====== Collected data ======

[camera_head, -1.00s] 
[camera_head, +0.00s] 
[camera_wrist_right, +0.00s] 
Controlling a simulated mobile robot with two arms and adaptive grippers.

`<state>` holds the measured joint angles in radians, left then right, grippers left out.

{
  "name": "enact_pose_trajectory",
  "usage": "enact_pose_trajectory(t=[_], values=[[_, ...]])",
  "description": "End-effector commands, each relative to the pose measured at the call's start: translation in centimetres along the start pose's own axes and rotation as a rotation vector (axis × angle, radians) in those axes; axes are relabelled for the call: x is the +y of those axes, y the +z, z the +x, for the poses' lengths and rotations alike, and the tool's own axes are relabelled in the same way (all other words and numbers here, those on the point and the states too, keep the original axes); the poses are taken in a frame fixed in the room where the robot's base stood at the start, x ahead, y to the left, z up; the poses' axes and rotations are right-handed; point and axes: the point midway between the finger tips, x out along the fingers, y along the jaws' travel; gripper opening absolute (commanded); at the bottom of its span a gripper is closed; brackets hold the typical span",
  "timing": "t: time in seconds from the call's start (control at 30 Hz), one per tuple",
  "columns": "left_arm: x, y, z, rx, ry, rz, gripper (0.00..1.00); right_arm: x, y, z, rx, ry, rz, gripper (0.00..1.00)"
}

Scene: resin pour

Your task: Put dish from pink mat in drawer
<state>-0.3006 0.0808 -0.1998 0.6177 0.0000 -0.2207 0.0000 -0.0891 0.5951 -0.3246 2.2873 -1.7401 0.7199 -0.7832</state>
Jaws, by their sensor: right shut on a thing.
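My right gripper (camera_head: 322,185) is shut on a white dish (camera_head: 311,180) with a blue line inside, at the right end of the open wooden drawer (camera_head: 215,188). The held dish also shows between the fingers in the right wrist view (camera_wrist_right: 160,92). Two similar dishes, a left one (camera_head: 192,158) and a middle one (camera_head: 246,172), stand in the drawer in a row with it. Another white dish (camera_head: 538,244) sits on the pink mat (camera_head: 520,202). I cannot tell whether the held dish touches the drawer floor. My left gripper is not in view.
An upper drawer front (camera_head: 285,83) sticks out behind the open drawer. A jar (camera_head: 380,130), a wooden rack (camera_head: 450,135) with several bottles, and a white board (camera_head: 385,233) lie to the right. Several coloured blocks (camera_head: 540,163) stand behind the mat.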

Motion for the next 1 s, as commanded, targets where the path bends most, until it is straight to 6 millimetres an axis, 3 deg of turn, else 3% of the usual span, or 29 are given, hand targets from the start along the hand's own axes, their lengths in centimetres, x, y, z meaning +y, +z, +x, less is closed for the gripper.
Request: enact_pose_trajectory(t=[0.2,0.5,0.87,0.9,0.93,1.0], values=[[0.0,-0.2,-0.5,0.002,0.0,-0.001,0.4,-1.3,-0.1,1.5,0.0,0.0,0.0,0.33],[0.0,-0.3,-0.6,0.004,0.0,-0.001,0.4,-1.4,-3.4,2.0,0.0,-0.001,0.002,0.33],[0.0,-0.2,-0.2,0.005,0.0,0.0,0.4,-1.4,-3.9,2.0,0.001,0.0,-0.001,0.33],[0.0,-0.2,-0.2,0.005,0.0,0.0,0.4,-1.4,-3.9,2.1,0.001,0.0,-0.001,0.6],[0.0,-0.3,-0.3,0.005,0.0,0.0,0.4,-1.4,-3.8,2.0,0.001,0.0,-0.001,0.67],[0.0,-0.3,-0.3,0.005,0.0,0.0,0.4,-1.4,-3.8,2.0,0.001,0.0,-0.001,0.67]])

======

_Short problem_
Identify every line where the string "grippers" appears.

_Exercise response_
Controlling a simulated mobile robot with two arms and adaptive grippers.
`<state>` holds the measured joint angles in radians, left then right, grippers left out.

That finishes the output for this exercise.